**Goal:**
Give the number of lines in the entries that contain "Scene". State only the count.

Robot episode rows:
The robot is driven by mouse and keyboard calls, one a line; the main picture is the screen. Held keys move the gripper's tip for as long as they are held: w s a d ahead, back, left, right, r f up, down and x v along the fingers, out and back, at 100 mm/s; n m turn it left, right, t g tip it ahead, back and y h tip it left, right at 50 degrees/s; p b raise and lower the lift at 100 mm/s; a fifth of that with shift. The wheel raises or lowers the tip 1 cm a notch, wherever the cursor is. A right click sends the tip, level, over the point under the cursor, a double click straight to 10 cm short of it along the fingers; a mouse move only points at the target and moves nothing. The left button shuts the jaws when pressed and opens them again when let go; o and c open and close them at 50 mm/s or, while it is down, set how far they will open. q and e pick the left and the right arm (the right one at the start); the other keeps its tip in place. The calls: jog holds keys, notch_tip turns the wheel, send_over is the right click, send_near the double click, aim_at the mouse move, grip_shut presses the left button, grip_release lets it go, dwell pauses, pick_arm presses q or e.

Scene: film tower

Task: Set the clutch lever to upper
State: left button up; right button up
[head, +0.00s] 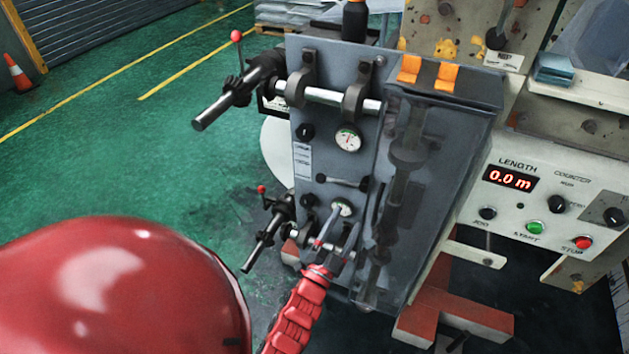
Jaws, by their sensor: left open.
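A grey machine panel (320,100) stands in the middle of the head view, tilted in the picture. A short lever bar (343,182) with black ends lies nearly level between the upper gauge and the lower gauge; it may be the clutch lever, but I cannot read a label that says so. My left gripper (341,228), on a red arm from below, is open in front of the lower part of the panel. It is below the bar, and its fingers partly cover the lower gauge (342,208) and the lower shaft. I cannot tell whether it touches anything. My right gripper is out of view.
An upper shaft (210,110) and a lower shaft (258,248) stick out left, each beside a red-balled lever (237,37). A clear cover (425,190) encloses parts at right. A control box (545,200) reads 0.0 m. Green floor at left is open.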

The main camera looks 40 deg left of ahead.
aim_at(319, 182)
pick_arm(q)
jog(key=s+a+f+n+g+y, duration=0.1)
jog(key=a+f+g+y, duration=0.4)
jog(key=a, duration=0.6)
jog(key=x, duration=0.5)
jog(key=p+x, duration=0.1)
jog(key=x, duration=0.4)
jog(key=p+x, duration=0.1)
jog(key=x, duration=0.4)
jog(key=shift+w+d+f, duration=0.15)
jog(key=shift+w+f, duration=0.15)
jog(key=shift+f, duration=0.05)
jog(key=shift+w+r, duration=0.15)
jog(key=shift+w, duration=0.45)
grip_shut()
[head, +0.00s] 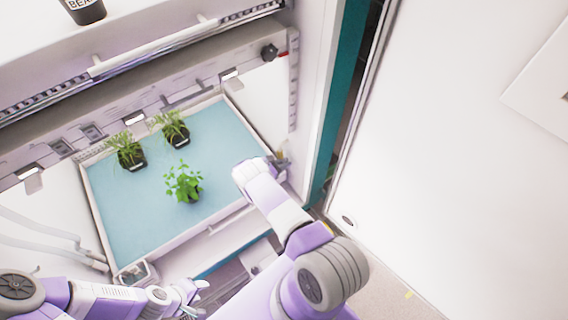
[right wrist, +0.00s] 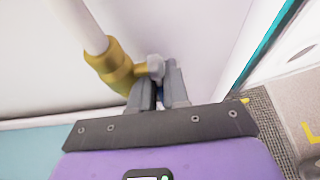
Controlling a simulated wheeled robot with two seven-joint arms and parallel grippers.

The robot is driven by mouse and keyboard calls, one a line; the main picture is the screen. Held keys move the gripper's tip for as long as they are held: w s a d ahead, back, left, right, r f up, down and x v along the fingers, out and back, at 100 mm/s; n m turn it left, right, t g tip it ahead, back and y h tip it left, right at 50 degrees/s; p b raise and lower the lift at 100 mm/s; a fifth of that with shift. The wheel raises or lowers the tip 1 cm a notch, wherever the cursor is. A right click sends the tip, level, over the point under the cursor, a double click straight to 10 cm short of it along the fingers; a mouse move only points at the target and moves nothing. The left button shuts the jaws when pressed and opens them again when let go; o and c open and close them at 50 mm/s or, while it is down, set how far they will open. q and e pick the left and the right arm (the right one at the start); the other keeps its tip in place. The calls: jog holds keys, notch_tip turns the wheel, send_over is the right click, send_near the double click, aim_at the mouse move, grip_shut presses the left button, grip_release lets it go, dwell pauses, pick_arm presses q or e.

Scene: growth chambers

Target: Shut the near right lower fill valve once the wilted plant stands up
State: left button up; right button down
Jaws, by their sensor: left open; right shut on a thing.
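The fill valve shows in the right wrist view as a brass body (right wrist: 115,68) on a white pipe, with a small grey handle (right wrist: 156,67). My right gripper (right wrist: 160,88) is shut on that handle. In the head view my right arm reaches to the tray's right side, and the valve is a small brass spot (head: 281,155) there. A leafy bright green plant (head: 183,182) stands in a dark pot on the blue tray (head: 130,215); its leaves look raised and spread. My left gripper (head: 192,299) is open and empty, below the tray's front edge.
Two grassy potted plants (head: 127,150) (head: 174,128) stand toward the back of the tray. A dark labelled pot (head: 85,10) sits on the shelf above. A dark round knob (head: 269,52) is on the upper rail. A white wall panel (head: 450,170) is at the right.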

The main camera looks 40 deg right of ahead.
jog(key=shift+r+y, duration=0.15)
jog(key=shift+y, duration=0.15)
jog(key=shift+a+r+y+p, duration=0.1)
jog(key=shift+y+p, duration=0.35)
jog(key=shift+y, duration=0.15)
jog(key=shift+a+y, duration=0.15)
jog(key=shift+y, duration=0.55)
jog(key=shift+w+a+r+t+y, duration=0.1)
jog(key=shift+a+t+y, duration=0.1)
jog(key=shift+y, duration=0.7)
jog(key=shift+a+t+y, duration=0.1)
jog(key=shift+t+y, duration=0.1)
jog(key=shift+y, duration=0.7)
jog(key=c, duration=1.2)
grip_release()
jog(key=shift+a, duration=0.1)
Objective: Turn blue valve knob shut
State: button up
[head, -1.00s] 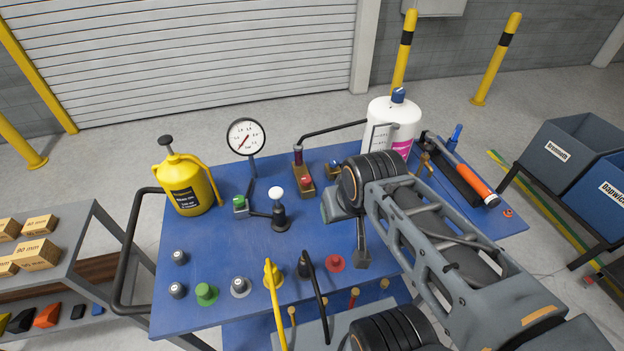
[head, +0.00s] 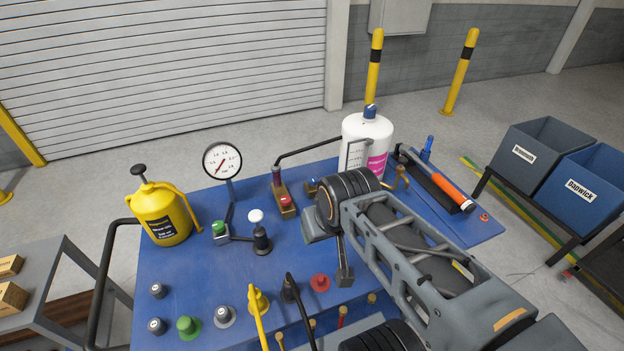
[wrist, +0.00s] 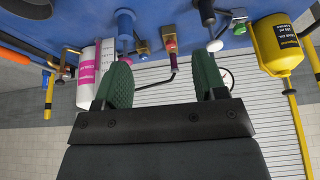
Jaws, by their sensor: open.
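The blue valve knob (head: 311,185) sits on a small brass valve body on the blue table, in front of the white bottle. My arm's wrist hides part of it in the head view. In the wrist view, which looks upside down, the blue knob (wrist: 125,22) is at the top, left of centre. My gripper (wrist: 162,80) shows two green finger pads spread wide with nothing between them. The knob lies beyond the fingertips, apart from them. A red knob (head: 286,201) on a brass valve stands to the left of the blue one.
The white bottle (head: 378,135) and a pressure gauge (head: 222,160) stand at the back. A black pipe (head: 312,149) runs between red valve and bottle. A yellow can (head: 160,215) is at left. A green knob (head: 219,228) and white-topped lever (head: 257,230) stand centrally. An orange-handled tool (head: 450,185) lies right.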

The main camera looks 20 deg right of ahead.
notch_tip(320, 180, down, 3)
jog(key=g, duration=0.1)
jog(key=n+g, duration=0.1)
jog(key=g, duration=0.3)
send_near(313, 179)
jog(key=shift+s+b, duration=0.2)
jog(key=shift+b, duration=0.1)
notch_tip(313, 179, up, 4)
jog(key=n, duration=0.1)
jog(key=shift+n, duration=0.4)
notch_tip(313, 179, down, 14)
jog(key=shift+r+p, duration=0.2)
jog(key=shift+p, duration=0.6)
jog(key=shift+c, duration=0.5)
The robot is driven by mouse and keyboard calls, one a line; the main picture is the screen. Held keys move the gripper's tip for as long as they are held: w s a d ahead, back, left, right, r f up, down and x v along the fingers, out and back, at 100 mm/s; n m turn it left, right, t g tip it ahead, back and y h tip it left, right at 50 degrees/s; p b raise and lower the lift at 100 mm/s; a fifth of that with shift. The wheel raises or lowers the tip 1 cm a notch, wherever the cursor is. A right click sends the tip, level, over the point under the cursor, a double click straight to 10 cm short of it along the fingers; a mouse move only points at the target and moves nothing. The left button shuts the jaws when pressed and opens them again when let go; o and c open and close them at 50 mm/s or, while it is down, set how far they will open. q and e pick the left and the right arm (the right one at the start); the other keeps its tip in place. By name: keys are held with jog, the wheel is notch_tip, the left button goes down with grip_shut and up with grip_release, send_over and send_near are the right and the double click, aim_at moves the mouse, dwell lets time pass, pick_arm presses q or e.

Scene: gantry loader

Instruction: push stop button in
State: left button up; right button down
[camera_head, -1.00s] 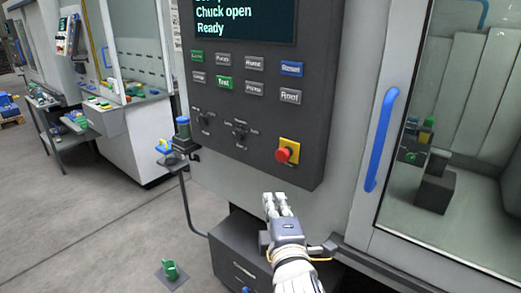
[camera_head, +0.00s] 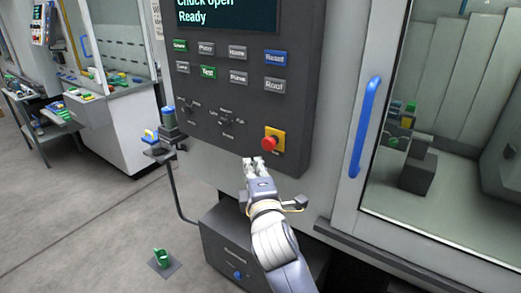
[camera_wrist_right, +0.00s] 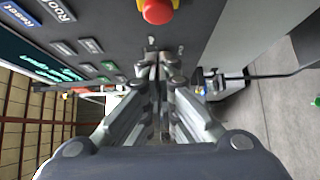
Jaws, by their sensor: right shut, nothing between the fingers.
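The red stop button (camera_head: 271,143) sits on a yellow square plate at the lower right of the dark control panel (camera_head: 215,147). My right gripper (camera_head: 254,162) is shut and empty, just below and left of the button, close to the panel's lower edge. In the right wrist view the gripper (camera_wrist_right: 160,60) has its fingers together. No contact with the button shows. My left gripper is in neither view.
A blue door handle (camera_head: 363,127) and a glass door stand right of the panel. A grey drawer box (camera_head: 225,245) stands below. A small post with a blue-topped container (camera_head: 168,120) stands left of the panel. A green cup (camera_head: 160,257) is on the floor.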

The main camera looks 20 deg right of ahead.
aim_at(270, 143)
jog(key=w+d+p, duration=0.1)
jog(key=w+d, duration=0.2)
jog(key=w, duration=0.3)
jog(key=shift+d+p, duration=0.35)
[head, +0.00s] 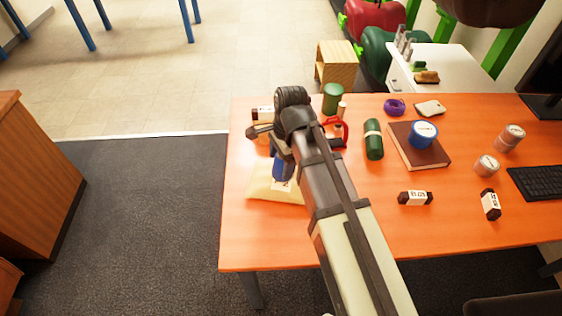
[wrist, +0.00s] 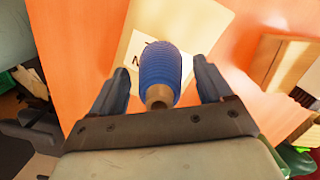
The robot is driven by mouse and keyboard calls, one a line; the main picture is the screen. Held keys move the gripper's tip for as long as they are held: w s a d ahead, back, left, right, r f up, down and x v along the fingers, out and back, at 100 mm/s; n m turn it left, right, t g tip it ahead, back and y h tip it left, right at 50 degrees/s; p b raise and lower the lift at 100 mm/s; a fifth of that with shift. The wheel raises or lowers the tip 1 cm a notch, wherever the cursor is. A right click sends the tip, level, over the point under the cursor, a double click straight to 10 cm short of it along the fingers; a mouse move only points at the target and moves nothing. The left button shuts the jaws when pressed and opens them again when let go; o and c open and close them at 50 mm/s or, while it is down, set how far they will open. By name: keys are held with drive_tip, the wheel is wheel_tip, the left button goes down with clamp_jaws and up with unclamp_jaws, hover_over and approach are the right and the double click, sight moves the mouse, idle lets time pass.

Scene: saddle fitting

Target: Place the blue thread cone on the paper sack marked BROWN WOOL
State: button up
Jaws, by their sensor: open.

**Reply to the exercise:**
4